Des n’est autre que cet article défini, hermaphrodite, qui est à la fois masculin et féminin.
Larme, c’est ce liquide transparent et salé qui s’écoule de l’œil et qui est secrété par les glandes lacrymales. Le tout mis ensemble par l’auteur donne le titre de cette œuvre : Mélodie de larmes. On croit percevoir que c’est la manière de Prince Arnie Matoko d’exorciser la douleur et la joie qui l’étreignent. Une manière de se réconforter et de dire sa part de souffle comme le dit Mwéné Okoundji qui affirme que le poète n’est qu’un passeur de souffle. Si tel est le cas, la Congo vient d’ajouter à sa liste un autre passeur de souffle en la personne de Prince Arnie Matoko.
Le mot poésie vient du grec et signifie «faire, créer». Le poète s’appuie sur ses souvenirs, la tradition poétique et les renouvelle par sa vision personnelle. La poésie se définit également comme un langage approprié de la transcendance.
Soixante-cinq poèmes
Le recueil de Prince Arnie Matoko est un ensemble de 65 poèmes en vers libres mais différents les uns des autres avec une différence au niveau des formes et de la nature. Certains ont une forme fixe ou une succession de strophes régulières. Tous les poèmes sont datés et écrits à des heures et à des minutes précises. Le dernier a été écrit le vendredi 11 novembre à 21 heures.
Le rythme des vers est basé sur une succession d’accents toniques. Le recueil de poèmes de ce jeune auteur est assis sur une couverture et une quatrième de couverture de couleur blanche, en haut et au centre de cette couverture se trouve l’identité de l’auteur. Au milieu est inscrit le titre de l’œuvre. Plus bas, une belle carte postale de la côte sauvage à Pointe-Noire. La photo montre un beau paysage huit cocotiers dont les feuilles dansent aux rythmes du vent marin.
Les cocotiers non visibles sur cette image sont présents à travers leurs ombres. Un autre apparait presque dans l’eau bleue. Puis l’océan atlantique qui renvoie des vagues qui viennent mourir sur la berge et célèbre un mariage au large avec le ciel.
Au bas de cette couverture se trouve la signature de l’éditeur.
C’est pour rejoindre une fois encore Jean Baptiste Tati Loutard qui affirme que «le poète ne regarde jamais les choses ; il se regarde dans les choses». C’est Sur l’Afrique ; Poèmes divers ; Sur la mer ; A ma mère ; Sur le pays ; Sur l’enfance et la jeunesse.

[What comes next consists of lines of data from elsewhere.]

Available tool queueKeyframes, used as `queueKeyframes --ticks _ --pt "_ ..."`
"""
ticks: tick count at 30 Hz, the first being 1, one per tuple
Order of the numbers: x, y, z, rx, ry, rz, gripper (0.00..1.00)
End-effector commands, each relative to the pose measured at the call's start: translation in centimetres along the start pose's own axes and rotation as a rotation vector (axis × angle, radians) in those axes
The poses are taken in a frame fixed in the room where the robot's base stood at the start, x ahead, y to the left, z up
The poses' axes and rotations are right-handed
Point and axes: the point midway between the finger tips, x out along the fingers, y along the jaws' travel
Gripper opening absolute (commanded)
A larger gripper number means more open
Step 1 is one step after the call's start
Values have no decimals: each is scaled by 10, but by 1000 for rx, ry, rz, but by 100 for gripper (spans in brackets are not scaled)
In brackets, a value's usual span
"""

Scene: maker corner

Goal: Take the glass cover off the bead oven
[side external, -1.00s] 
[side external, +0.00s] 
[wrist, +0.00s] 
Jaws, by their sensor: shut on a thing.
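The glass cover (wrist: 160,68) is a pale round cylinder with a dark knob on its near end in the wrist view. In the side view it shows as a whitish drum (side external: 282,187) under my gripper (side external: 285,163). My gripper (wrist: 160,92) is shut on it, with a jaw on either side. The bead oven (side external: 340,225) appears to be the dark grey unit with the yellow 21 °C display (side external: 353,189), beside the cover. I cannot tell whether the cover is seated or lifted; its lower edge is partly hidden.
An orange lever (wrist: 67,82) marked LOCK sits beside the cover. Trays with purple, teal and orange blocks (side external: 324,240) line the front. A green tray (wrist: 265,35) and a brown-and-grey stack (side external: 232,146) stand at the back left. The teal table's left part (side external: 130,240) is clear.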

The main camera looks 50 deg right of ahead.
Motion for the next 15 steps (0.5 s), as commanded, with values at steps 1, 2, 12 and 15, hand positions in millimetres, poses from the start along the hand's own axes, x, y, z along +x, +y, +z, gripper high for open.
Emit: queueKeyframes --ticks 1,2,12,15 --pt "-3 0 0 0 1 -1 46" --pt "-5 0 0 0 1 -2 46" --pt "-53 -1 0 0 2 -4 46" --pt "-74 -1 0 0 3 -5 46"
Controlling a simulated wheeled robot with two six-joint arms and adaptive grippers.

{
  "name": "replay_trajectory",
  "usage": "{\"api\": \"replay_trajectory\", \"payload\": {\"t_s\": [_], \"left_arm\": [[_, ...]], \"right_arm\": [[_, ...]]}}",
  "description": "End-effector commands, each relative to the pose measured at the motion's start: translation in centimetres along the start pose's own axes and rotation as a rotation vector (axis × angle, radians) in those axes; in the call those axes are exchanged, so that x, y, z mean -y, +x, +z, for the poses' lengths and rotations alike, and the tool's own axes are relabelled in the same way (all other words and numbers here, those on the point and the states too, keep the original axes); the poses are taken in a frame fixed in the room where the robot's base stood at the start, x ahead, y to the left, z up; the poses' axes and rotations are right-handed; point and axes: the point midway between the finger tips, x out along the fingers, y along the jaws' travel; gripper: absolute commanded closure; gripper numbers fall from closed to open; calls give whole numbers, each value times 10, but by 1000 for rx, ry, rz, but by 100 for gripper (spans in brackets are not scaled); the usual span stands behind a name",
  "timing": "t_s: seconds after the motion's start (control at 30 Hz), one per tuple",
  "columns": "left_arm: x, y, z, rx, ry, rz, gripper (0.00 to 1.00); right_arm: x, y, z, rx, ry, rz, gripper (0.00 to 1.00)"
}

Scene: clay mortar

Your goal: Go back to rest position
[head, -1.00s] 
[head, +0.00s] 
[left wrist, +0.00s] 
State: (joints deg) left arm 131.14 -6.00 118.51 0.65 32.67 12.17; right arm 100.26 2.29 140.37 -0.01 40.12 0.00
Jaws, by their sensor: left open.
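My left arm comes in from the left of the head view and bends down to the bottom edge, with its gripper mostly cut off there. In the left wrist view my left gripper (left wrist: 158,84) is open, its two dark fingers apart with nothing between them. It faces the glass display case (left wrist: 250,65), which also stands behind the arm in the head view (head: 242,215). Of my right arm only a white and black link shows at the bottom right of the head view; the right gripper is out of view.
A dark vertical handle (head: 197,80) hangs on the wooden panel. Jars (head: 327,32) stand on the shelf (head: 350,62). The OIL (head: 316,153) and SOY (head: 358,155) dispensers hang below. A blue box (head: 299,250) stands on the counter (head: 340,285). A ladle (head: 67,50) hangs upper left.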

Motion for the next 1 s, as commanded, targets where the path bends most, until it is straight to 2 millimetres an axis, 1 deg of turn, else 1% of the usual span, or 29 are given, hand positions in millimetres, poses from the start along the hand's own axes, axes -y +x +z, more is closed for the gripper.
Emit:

C’est dans ces choses que le nouveau poète se regarde.
Dans ce recueil de 118 pages, Prince Arnie Matoko fait asseoir effectivement son ouvrage sur six parties portant chacun un titre. Sur l’Afrique ; Poèmes divers ; Sur la mer ; A ma mère ; Sur le pays et Sur l’enfance et la jeunesse.
Dans les deux premières parties, – Sur l’Afrique et Poèmes divers – le poète sort ses griffes en faveur de cette Afrique toujours soumise et exposée à des guerres fratricide, des guerres civiles à n’en point finir. Ces guerres qui ne font que la misère des enfants de ce continent. Le jeune poète se veut militant d’arrière-garde de la cause du peuple, un peuple désabusé pendant des siècles, un peuple trainé dans la boue.
Cette Afrique qui n’est connue qu’à travers ses images d’enfants malnutris affichant des ventres bedonnants, des enfants aux regards vides avec la langue pendante et un filet de salive au coin de la bouche. L’Afrique, vue comme le berceau de la misère et du mal-être.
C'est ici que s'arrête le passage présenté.